Development of a Connected and Automated Vehicle Longitudinal Control Model

It is envisioned that, in the future, most vehicles on our roadway will be controlled autonomously and will be connected via vehicle to everything (V2X) wireless communication networks. Developing a connected and automated vehicle (CAV) longitudinal controller, which will consider safety, comfort and operational efficiency simultaneously, is a challenge. A CAV longitudinal controller is a complex system where a vehicle senses immediate upstream vehicles using its sensors and receives information about its surroundings via wireless connectivity, and move forward accordingly. In this study, we develop an information-aware driver model (IADM) that utilizes information regarding an immediate upstream vehicle of a subject CAV through CAV sensors and V2X connectivity while considering passenger comfort and operational efficiency along with maintaining safety gap for longitudinal vehicle motion of the autonomous vehicle. Unlike existing driver models for longitudinal control, the IADM intelligently fuses data received from in vehicle sensors, and immediate upstream vehicles of the subject CAV through wireless connectivity, and IADM parameters do not need to be calibrated for different traffic states, such as congested and non congested traffic conditions.

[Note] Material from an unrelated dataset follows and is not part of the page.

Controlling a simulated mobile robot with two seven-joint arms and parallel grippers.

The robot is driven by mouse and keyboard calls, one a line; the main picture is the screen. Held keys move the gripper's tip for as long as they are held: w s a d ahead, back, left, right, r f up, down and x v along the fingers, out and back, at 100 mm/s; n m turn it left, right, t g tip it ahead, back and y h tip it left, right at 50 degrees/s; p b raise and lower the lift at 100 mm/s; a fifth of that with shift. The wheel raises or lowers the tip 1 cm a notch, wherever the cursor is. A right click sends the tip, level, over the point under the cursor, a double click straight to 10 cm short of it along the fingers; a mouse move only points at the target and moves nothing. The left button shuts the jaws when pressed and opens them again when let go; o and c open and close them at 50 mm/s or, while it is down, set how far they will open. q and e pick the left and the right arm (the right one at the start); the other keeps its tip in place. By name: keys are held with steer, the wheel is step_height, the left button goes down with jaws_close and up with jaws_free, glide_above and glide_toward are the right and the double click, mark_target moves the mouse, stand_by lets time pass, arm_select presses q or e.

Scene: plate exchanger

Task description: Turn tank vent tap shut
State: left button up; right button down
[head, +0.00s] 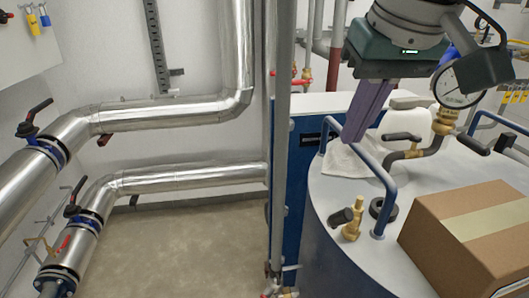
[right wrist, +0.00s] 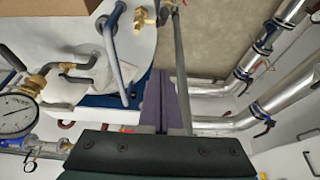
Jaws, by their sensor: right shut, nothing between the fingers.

It only requires defining the subject CAVs maximum acceleration and deceleration limit, and computation time that is needed to update the subject CAVs trajectory from its previous state. Our analyses suggest that the IADM (i) is able to maintain safety using a newly defined safe gap function depending on the speed and reaction time of a CAV; (ii) shows local stability and string stability and (iii) provides riding comfort for a range of autonomous driving aggressiveness depending on the passenger preferences.